Aim of the exercise:
Count every line in the entries that contains "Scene". Report that count alone.

Provided information:
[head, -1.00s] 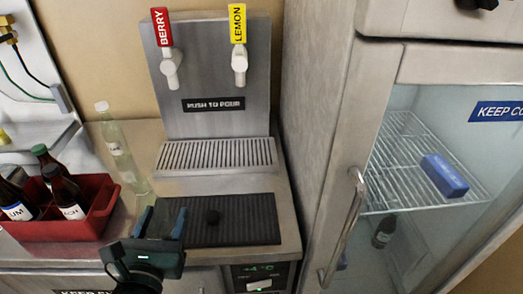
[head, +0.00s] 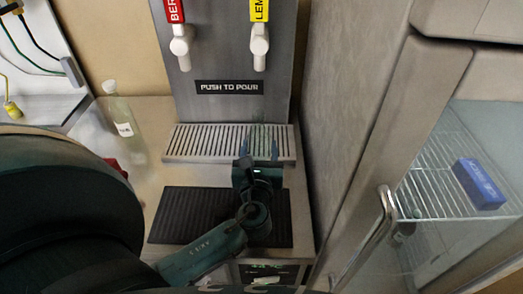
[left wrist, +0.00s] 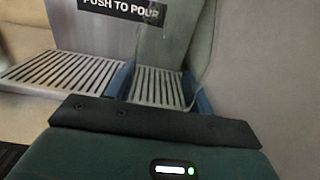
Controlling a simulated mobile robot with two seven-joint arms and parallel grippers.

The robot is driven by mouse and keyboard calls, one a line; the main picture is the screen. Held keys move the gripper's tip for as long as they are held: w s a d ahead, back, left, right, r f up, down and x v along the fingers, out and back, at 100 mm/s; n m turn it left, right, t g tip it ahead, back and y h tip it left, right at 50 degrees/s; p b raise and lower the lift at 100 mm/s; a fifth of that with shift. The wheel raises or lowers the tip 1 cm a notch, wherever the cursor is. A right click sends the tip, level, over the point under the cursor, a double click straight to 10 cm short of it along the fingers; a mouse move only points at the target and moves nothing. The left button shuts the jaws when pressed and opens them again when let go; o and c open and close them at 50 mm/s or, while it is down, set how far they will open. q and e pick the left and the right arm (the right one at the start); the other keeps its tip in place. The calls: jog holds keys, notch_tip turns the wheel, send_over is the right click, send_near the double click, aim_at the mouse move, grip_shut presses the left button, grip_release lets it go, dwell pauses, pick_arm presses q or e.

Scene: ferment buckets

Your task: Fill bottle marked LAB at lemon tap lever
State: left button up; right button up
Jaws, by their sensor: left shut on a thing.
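My left gripper (head: 261,147) is shut on a clear, see-through bottle (head: 262,137) over the right part of the drip grille. In the left wrist view the clear bottle (left wrist: 166,45) shows faintly between the blue fingers (left wrist: 163,92). Its marking cannot be read, and I cannot tell whether it touches the grille. The white lemon tap lever (head: 258,50) hangs above and behind it, under the yellow sign (head: 259,10). Another clear bottle (head: 121,116) with a white label stands left of the grille; its label is too small to read. My right gripper is not in view.
The white berry lever (head: 181,48) is left of the lemon one. A dark ribbed mat (head: 180,215) lies before the drip grille (head: 190,143). A fridge with a handle (head: 384,220) stands close on the right. My arm covers the left foreground.

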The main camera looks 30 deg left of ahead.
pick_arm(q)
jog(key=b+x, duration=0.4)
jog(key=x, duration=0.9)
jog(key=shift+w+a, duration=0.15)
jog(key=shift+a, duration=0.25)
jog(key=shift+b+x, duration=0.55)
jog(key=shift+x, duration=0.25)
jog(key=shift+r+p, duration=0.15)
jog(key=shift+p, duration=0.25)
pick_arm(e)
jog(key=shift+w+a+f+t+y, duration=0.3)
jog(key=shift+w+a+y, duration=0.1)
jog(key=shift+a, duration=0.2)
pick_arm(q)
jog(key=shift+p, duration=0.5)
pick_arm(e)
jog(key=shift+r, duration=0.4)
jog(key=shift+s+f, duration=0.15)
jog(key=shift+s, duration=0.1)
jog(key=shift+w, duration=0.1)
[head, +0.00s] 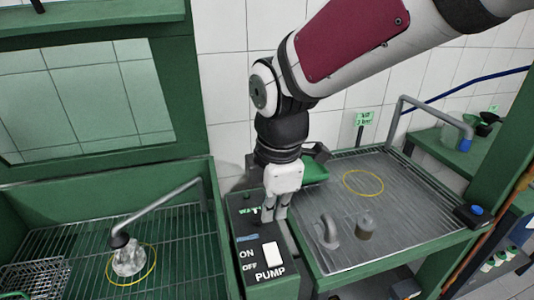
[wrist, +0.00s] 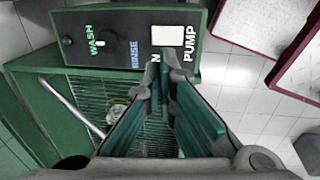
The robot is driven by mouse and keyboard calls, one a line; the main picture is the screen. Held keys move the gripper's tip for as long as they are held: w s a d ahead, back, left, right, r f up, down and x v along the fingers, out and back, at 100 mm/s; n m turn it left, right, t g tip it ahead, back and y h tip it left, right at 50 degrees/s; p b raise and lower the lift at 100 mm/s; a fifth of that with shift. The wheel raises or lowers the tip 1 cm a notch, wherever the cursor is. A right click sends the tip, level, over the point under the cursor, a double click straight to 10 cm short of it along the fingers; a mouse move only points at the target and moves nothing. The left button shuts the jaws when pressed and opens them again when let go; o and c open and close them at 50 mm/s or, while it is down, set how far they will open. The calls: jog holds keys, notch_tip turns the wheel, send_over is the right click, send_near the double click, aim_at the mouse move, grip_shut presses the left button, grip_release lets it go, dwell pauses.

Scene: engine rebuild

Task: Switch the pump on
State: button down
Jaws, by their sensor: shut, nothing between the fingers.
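The pump switch (head: 270,254) is a white rocker on a dark control box (head: 240,228), beside the words ON, OFF and PUMP. I cannot tell which way it is tipped. My gripper (head: 273,217) is shut and empty, pointing down over the box, behind the switch in the head view. In the wrist view the white rocker (wrist: 168,36) lies just beyond the fingertips (wrist: 166,72), which cover part of the ON lettering. Whether the tips touch the box is unclear. WASH and RINSE lettering marks the box's other end, partly hidden by my gripper in the head view.
On the left, a green wash basin (head: 60,238) has a grated floor and a bent spout over a clear, glassy thing (head: 128,261).

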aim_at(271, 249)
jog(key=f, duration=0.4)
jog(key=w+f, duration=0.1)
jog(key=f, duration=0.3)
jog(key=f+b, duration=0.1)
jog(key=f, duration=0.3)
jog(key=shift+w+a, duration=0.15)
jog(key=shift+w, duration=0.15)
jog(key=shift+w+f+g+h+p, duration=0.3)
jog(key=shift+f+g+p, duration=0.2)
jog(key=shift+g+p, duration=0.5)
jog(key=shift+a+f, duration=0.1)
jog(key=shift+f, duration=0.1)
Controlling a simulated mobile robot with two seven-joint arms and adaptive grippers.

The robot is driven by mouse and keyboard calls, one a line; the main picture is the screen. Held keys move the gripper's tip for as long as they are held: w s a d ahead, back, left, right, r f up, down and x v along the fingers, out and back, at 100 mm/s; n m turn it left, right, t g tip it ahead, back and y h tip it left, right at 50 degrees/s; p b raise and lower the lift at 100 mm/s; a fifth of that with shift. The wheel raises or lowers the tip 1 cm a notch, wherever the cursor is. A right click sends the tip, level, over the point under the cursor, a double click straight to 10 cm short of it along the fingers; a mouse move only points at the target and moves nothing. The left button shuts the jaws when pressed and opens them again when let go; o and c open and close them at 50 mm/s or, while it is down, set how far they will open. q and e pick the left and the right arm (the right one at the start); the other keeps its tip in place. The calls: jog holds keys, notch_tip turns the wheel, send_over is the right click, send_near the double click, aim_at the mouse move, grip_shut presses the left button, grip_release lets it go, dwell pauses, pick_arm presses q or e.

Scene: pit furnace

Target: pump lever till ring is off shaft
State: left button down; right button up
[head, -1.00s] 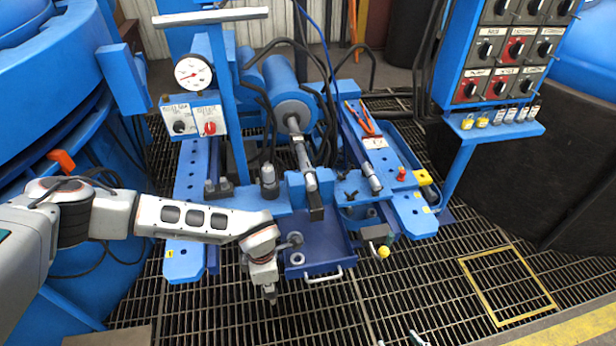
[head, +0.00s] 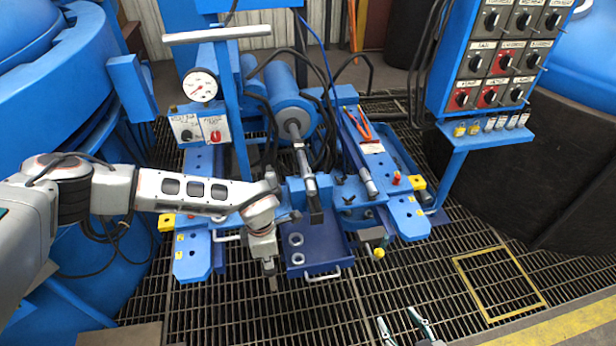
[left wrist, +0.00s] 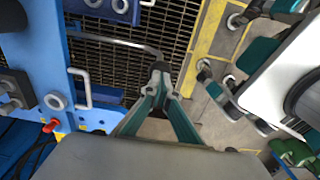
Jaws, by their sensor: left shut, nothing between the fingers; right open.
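My left gripper (head: 271,281) is shut and empty, hanging over the floor grating just left of the blue tray. In the left wrist view its teal fingers (left wrist: 160,72) meet at the tips, beside the end of a grey rod (left wrist: 110,40); I cannot tell whether they touch. The steel shaft (head: 302,155) runs from the blue cylinder (head: 290,103) down to a dark block (head: 316,215). A dark bar (head: 290,217) shows behind my left wrist; I cannot tell if it is the lever. My right gripper (head: 402,326) is open at the bottom edge.
The blue tray (head: 325,255) holds two grey rings (head: 296,240). A yellow knob (head: 379,253) stands right of it. A gauge (head: 200,85) and switch boxes (head: 200,127) are at left, a control panel (head: 498,55) at right. Grating is free in front.

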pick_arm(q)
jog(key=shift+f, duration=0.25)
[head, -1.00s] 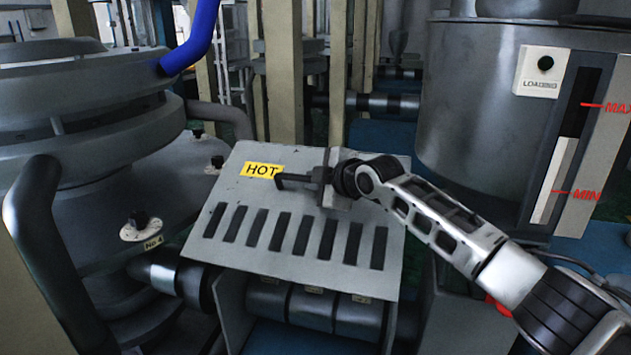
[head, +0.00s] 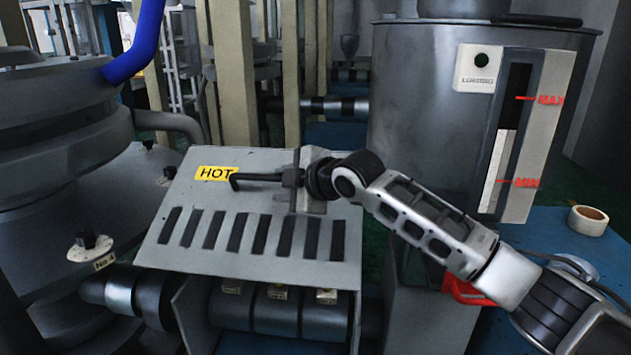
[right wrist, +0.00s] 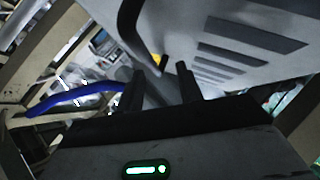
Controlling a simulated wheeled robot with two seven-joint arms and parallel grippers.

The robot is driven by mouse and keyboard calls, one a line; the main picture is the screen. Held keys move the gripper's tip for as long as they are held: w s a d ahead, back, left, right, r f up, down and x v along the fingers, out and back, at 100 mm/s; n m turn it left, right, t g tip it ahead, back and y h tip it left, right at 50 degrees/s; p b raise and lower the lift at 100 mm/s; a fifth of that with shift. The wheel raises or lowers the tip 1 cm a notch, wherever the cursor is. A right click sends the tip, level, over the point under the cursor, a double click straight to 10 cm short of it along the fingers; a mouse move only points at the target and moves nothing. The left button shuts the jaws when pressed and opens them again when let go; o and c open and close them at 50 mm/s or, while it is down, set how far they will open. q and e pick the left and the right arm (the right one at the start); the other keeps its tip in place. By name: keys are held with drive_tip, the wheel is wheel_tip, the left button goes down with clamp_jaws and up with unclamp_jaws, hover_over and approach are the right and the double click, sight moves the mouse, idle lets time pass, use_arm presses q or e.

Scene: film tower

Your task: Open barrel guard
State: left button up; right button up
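The barrel guard (head: 180,200) is a grey slotted sheet-metal cover with a yellow HOT label, sloping over the barrel in the head view. A black bar handle (head: 258,178) with a bent left end stands on its upper part. My right gripper (head: 293,178) is at the handle's right end, its fingers on either side of the bar; it looks shut on it. In the right wrist view the handle (right wrist: 130,32) runs in toward the two dark fingers (right wrist: 160,82). The handle's right end is hidden. My left gripper is not in view.
Barrel heater bands (head: 275,312) show below the guard's front edge. A large steel hopper (head: 415,110) with a level gauge stands behind my right arm. A ringed grey die (head: 55,110) with a blue hose (head: 137,45) is at left. A tape roll (head: 588,220) lies at right.

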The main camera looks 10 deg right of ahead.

The reply:
4